=== Set task ===
Output only the lines from the one holding "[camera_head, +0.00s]" to the end of the data below, please, copied exactly.

(Robot control records)

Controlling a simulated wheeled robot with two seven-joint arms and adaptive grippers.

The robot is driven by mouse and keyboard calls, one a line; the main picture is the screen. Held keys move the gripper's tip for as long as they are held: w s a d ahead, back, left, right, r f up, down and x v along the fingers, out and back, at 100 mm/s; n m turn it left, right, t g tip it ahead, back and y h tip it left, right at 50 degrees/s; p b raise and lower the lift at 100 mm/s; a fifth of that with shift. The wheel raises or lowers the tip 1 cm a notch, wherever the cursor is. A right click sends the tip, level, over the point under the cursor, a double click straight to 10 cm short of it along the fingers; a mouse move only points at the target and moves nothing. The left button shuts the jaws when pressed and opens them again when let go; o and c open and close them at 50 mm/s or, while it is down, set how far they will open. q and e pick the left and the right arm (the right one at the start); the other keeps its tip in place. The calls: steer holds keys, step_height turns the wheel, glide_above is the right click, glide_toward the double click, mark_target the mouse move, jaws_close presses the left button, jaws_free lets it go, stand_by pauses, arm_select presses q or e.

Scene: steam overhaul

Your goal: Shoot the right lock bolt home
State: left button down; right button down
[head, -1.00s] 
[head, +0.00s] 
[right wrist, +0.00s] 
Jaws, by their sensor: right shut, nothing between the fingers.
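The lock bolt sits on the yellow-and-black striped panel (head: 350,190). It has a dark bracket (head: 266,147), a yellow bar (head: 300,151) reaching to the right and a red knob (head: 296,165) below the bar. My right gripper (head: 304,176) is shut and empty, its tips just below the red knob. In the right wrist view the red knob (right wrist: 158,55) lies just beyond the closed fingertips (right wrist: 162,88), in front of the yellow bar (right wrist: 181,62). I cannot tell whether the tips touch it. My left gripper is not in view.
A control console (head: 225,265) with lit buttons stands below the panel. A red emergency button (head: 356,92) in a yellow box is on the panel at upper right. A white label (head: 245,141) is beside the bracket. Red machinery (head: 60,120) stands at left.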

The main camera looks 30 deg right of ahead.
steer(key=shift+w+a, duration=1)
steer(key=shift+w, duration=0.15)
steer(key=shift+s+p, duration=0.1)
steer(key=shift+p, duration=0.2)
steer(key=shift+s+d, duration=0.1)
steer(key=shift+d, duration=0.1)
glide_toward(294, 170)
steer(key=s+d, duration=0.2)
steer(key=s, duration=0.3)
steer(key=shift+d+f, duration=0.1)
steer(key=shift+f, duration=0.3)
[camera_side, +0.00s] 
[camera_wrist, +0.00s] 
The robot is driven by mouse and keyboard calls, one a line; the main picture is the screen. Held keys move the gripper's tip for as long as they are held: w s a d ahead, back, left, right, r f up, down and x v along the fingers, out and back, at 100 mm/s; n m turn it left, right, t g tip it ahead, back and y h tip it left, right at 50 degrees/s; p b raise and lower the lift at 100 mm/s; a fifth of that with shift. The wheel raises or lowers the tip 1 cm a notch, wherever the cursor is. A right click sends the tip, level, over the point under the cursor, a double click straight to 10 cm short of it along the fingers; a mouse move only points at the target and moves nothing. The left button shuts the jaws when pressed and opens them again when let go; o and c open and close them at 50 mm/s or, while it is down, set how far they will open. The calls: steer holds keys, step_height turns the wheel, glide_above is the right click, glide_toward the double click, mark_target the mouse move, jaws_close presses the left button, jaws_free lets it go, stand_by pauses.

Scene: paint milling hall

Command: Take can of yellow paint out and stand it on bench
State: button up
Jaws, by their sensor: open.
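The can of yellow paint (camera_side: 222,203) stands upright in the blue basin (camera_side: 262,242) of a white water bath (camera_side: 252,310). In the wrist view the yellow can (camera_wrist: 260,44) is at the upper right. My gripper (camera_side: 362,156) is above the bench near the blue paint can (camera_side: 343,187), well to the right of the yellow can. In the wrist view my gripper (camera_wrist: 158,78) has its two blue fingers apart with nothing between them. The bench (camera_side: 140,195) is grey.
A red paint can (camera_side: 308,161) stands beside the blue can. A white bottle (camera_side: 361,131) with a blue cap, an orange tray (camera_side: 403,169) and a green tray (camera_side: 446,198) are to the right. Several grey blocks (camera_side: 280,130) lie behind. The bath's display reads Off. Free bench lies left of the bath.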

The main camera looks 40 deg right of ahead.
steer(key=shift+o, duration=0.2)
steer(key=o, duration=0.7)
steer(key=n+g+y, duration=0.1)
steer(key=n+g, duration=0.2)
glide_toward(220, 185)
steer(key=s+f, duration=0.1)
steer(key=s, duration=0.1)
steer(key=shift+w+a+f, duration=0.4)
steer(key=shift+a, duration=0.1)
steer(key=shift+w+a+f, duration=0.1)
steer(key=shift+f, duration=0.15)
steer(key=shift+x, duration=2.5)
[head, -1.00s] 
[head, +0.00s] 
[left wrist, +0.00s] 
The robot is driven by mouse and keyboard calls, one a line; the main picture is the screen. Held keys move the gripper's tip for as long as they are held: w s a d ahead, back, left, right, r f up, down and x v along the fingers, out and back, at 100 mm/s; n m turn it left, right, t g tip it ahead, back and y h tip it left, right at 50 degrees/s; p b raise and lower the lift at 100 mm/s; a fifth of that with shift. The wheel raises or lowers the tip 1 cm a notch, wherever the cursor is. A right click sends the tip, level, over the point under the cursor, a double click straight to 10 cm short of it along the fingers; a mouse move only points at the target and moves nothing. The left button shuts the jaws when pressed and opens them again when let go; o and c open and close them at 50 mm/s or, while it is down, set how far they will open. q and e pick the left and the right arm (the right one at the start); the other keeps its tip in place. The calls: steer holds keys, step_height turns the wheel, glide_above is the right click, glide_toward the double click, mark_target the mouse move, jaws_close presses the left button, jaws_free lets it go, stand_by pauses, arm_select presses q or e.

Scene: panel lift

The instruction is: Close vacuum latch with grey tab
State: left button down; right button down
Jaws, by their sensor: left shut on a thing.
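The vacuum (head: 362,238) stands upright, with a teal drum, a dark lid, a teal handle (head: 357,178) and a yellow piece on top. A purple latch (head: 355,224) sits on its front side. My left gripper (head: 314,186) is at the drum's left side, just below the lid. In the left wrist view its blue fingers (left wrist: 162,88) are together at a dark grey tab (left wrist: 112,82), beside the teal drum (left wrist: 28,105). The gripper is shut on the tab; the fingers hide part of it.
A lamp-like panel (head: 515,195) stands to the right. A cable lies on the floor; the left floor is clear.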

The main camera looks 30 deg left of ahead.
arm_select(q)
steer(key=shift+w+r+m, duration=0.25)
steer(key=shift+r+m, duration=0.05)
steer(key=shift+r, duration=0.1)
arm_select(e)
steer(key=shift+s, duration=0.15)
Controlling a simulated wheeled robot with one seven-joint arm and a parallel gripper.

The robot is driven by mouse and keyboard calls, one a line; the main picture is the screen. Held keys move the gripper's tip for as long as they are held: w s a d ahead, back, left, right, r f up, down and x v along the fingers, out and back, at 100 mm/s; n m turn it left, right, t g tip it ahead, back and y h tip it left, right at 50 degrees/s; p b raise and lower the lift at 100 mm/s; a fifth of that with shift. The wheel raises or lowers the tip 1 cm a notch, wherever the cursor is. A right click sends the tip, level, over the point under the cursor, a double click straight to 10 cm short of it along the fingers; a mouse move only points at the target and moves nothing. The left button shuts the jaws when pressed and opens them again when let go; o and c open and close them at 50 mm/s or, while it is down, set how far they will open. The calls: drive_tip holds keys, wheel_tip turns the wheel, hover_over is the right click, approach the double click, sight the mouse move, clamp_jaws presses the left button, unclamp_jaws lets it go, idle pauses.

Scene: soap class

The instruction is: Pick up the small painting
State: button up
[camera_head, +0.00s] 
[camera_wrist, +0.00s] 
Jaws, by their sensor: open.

=== Solution to the exercise ===
[camera_head, +0.00s] 
[camera_wrist, +0.00s] 
Jaws, by their sensor: open.

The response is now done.